#### [Collected data]
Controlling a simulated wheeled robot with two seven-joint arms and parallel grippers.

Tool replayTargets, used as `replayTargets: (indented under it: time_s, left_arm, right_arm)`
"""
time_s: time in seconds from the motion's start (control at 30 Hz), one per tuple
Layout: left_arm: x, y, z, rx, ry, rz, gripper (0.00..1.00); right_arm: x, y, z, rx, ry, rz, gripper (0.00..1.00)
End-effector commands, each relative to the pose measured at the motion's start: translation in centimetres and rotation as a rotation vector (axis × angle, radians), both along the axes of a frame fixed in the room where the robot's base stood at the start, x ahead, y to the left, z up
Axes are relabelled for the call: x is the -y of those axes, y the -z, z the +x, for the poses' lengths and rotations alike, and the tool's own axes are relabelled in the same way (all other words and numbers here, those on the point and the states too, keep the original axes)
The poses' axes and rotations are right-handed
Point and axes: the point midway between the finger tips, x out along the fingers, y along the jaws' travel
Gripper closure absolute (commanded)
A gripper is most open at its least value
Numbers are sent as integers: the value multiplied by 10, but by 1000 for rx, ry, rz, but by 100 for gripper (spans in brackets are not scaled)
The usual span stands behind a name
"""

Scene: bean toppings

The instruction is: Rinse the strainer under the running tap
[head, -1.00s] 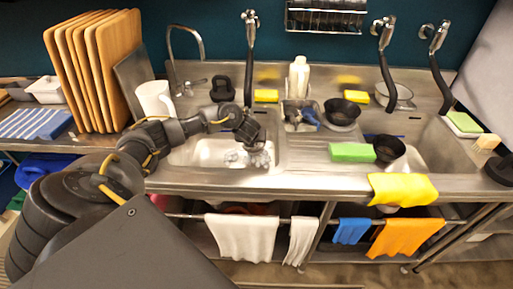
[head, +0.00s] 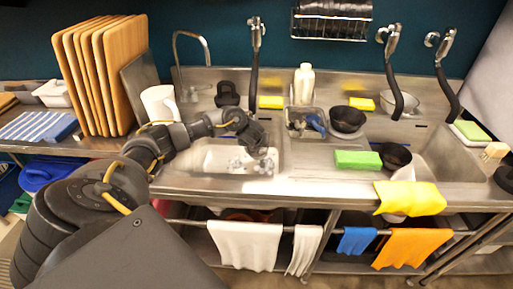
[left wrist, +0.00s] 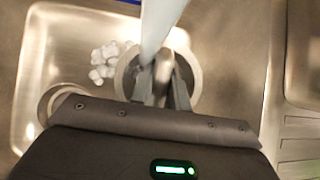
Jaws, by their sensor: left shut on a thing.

#### [Objective]
Restate the data above exactly, stripping out each image.

#### [Solved exercise]
Controlling a simulated wheeled robot with two seven-joint arms and parallel grippers.

Tool replayTargets, used as `replayTargets: (indented under it: time_s, left_arm, right_arm)`
"""
time_s: time in seconds from the motion's start (control at 30 Hz), one per tuple
Layout: left_arm: x, y, z, rx, ry, rz, gripper (0.00..1.00); right_arm: x, y, z, rx, ry, rz, gripper (0.00..1.00)
End-effector commands, each relative to the pose measured at the motion's start: translation in centimetres and rotation as a rotation vector (axis × angle, radians), both along the axes of a frame fixed in the room where the robot's base stood at the start, x ahead, y to the left, z up
Axes are relabelled for the call: x is the -y of those axes, y the -z, z the +x, for the poses' lengths and rotations alike, and the tool's own axes are relabelled in the same way (all other words and numbers here, those on the point and the states too, keep the original axes)
The poses' axes and rotations are right-handed
Point and axes: the point midway between the finger tips, x out along the fingers, y along the jaws' travel
Gripper closure absolute (commanded)
A gripper is most open at its least value
Numbers are sent as integers: the value multiplied by 10, but by 1000 for rx, ry, rz, but by 100 for gripper (spans in brackets are not scaled)
The usual span stands behind a name
"""

Scene: bean toppings

The instruction is: Rinse the strainer under the running tap
[head, -1.00s] 
[head, +0.00s] 
[left wrist, +0.00s] 
Jaws, by their sensor: left shut on a thing.

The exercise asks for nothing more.